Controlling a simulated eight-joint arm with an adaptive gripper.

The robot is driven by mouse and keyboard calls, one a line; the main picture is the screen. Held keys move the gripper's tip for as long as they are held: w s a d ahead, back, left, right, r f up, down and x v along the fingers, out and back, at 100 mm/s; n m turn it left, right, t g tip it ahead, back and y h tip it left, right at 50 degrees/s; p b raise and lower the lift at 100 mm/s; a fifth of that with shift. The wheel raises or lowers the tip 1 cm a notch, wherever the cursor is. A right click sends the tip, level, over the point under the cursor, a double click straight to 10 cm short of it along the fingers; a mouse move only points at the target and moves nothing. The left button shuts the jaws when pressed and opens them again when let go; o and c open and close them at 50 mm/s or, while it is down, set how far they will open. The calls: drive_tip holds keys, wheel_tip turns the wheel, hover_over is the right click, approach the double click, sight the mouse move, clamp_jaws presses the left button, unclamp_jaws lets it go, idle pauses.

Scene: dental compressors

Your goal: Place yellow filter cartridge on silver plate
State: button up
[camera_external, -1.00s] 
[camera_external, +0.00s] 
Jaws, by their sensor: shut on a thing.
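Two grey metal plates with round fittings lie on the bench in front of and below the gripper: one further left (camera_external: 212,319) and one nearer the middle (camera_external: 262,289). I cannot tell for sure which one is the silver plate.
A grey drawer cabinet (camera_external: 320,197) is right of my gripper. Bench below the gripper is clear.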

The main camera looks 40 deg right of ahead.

^^^^

### TASK GOAL
Output the listing above word for word.

### RESULT BELOW
Controlling a simulated eight-joint arm with an adaptive gripper.

The robot is driven by mouse and keyboard calls, one a line; the main picture is the screen. Held keys move the gripper's tip for as long as they are held: w s a d ahead, back, left, right, r f up, down and x v along the fingers, out and back, at 100 mm/s; n m turn it left, right, t g tip it ahead, back and y h tip it left, right at 50 degrees/s; p b raise and lower the lift at 100 mm/s; a fifth of that with shift. The wheel raises or lowers the tip 1 cm a notch, wherever the cursor is. A right click sends the tip, level, over the point under the cursor, a double click straight to 10 cm short of it along the fingers; a mouse move only points at the target and moves nothing. The left button shuts the jaws when pressed and opens them again when let go; o and c open and close them at 50 mm/s or, while it is down, set how far they will open. The calls: drive_tip holds keys, wheel_tip turns the wheel, hover_over is the right click, approach the double click, sight the mouse move, clamp_jaws presses the left button, unclamp_jaws lets it go, idle pauses.

Scene: dental compressors

Your goal: Place yellow filter cartridge on silver plate
State: button up
[camera_external, -1.00s] 
[camera_external, +0.00s] 
Jaws, by their sensor: shut on a thing.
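Two grey metal plates with round fittings lie on the bench in front of and below the gripper: one further left (camera_external: 212,319) and one nearer the middle (camera_external: 262,289). I cannot tell for sure which one is the silver plate.
A grey drawer cabinet (camera_external: 320,197) is right of my gripper. Bench below the gripper is clear.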

The main camera looks 40 deg right of ahead.

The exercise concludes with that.